▸ **Task**: Extract each line of the data below exactly as written.
════════════════════
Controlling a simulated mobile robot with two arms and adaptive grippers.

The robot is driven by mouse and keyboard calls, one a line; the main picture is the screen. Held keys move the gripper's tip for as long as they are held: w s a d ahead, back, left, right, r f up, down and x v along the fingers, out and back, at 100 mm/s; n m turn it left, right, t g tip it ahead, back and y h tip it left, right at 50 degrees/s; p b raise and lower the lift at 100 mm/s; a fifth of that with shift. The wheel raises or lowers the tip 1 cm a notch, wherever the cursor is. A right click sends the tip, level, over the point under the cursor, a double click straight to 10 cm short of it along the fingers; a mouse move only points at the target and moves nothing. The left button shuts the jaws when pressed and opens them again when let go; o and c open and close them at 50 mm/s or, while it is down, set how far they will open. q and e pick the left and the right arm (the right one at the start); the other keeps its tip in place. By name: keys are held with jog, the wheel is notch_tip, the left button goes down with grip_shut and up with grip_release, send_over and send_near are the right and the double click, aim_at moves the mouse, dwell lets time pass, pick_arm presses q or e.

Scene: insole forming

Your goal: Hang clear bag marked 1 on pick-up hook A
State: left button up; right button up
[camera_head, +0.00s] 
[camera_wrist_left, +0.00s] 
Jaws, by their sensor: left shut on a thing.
════════════════════
▸ **Result below**:
Controlling a simulated mobile robot with two arms and adaptive grippers.

The robot is driven by mouse and keyboard calls, one a line; the main picture is the screen. Held keys move the gripper's tip for as long as they are held: w s a d ahead, back, left, right, r f up, down and x v along the fingers, out and back, at 100 mm/s; n m turn it left, right, t g tip it ahead, back and y h tip it left, right at 50 degrees/s; p b raise and lower the lift at 100 mm/s; a fifth of that with shift. The wheel raises or lowers the tip 1 cm a notch, wherever the cursor is. A right click sends the tip, level, over the point under the cursor, a double click straight to 10 cm short of it along the fingers; a mouse move only points at the target and moves nothing. The left button shuts the jaws when pressed and opens them again when let go; o and c open and close them at 50 mm/s or, while it is down, set how far they will open. q and e pick the left and the right arm (the right one at the start); the other keeps its tip in place. By name: keys are held with jog, the wheel is notch_tip, the left button goes down with grip_shut and up with grip_release, send_over and send_near are the right and the double click, aim_at moves the mouse, dwell lets time pass, pick_arm presses q or e.

Scene: insole forming

Your goal: Hang clear bag marked 1 on pick-up hook A
State: left button up; right button up
[camera_head, +0.00s] 
[camera_wrist_left, +0.00s] 
Jaws, by their sensor: left shut on a thing.

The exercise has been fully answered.